» **Data provided**:

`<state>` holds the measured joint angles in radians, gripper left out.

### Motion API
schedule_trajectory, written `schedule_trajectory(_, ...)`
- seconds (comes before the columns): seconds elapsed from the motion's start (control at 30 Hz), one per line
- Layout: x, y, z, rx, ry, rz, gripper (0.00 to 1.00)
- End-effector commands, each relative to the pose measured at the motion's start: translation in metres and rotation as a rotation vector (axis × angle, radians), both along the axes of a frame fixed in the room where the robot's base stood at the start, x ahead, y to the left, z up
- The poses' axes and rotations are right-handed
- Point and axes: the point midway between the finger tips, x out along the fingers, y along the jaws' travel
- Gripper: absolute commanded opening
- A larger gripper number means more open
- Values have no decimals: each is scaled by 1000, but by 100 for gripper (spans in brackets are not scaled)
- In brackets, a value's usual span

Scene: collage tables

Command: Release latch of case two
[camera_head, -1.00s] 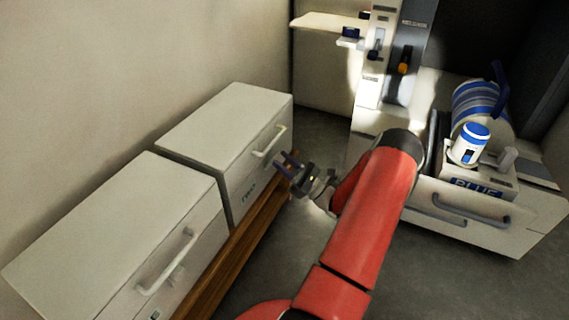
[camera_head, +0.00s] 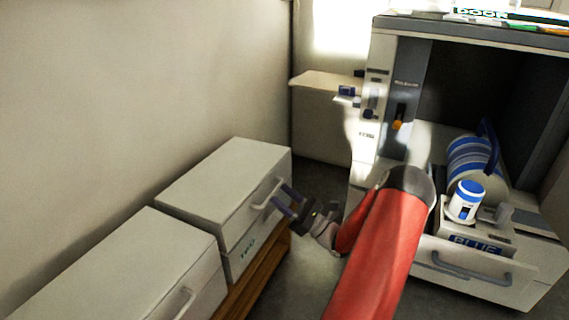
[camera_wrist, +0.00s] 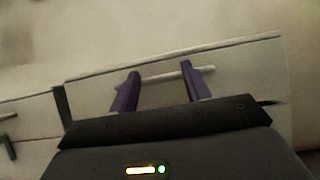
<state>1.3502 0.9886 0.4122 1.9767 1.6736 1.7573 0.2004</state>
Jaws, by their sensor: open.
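Case two (camera_head: 225,182) is a white box with a front label that seems to read "TWO" (camera_head: 248,249). It stands on a wooden bench at the left. A pale bar handle (camera_head: 266,193) is on its front; it also shows in the wrist view (camera_wrist: 165,76). My gripper (camera_head: 282,202) is open, with its purple fingers pointing at the front of the case near the handle. In the wrist view the open fingers (camera_wrist: 160,84) overlap the handle, one towards each end. I cannot tell whether they touch it. No separate latch can be made out.
A second white case (camera_head: 125,270) with a handle stands nearer on the same wooden bench (camera_head: 262,275). Floor lies between.

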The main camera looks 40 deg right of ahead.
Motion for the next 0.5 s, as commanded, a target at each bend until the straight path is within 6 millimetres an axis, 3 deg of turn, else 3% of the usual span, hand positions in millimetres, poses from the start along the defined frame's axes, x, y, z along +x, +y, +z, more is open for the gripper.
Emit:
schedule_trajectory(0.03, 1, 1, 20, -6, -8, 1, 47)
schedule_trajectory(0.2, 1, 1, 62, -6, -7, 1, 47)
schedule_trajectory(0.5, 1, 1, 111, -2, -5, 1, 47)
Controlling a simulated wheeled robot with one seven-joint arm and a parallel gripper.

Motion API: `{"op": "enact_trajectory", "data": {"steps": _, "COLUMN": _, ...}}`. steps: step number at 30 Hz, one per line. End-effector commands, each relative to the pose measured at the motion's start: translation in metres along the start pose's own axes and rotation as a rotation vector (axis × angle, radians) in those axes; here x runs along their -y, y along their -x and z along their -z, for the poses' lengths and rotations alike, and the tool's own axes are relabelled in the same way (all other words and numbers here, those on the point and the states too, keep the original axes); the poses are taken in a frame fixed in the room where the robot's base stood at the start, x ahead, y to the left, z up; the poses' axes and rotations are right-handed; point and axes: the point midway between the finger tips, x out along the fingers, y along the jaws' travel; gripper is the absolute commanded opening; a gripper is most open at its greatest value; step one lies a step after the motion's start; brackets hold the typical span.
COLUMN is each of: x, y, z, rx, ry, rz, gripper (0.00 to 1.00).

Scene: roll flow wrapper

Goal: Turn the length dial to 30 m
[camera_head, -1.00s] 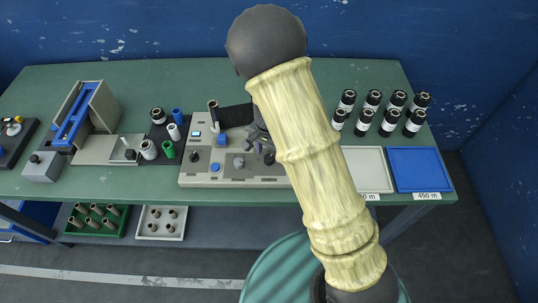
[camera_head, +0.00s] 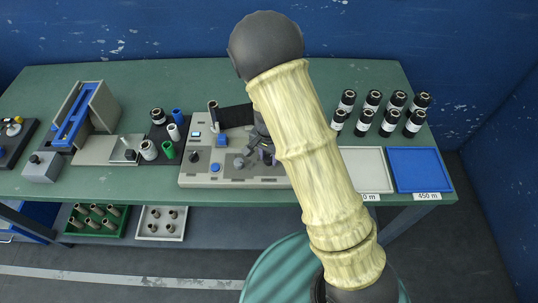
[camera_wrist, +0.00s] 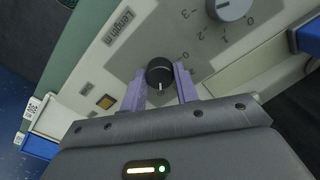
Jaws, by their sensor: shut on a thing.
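The length dial (camera_wrist: 159,72) is a small black round knob with a white pointer line, in the wrist view. The line points toward the bottom of the picture, toward my gripper. A "Length m" label (camera_wrist: 120,27) is printed on the panel beside it. My gripper (camera_wrist: 160,84) has purple fingers on both sides of the knob, shut on it. In the head view my gripper (camera_head: 267,155) is over the right part of the machine panel (camera_head: 215,176), largely hidden by my arm.
A larger grey dial (camera_wrist: 230,5) with its own scale is near the length dial. A white tray (camera_head: 367,187), a blue tray (camera_head: 421,188) and several black rolls (camera_head: 389,122) stand to the right.

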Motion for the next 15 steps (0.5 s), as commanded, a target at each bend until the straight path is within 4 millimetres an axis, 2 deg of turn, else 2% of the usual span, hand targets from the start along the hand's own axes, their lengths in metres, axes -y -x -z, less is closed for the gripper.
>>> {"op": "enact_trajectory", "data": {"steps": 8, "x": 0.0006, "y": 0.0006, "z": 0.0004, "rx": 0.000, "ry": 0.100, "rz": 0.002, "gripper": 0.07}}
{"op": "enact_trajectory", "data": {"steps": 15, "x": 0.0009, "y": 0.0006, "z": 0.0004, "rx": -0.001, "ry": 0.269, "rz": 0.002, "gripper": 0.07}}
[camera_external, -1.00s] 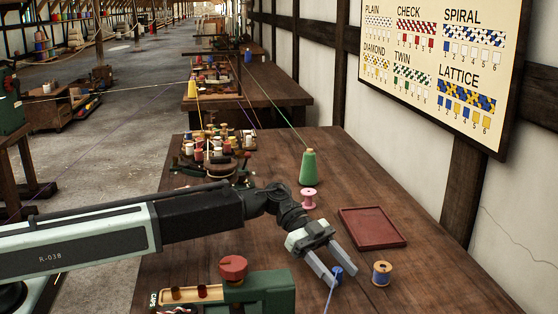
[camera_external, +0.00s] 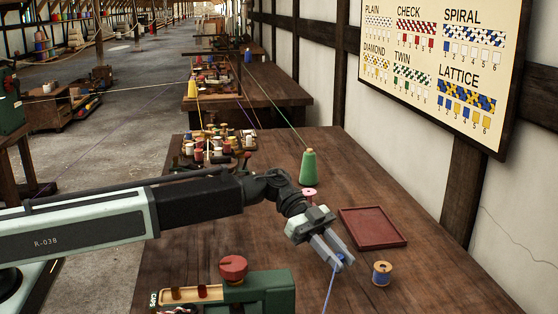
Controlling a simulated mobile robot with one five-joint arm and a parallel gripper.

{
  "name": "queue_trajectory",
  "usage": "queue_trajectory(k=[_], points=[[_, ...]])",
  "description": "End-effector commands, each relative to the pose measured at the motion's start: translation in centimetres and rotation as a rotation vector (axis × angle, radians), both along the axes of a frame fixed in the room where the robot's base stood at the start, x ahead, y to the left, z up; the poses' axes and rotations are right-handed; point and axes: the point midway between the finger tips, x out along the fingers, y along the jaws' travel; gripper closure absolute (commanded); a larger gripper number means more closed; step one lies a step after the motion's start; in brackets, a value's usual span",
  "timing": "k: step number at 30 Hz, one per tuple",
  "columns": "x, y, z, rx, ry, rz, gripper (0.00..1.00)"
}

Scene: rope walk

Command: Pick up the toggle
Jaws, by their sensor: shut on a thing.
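The toggle is a small blue piece (camera_external: 341,257) on a blue cord (camera_external: 330,288) that runs down past the lower edge of the view. My gripper (camera_external: 343,263) is shut on it, and the fingers hide most of it. The gripper points down and to the right, in front of the red tray and to the left of the blue spool. I cannot tell how far the toggle is above the bench top.
A red tray (camera_external: 373,243) lies behind my gripper. A blue thread spool (camera_external: 382,273) stands to the right. A pink spool (camera_external: 309,194) and a green cone (camera_external: 308,168) stand behind. A green device with a red knob (camera_external: 233,267) is at the front left.

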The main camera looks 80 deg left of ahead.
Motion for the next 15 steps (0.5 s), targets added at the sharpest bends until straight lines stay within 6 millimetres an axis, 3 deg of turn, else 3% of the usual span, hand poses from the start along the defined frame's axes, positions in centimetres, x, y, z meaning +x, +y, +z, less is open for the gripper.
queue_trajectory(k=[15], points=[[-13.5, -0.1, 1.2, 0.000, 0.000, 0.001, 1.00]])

» **Instructions to follow**: Return each line in the records that holds the string "Scene".

» **Solution to this task**:
Scene: collage tables
Scene: roll flow wrapper
Scene: rope walk

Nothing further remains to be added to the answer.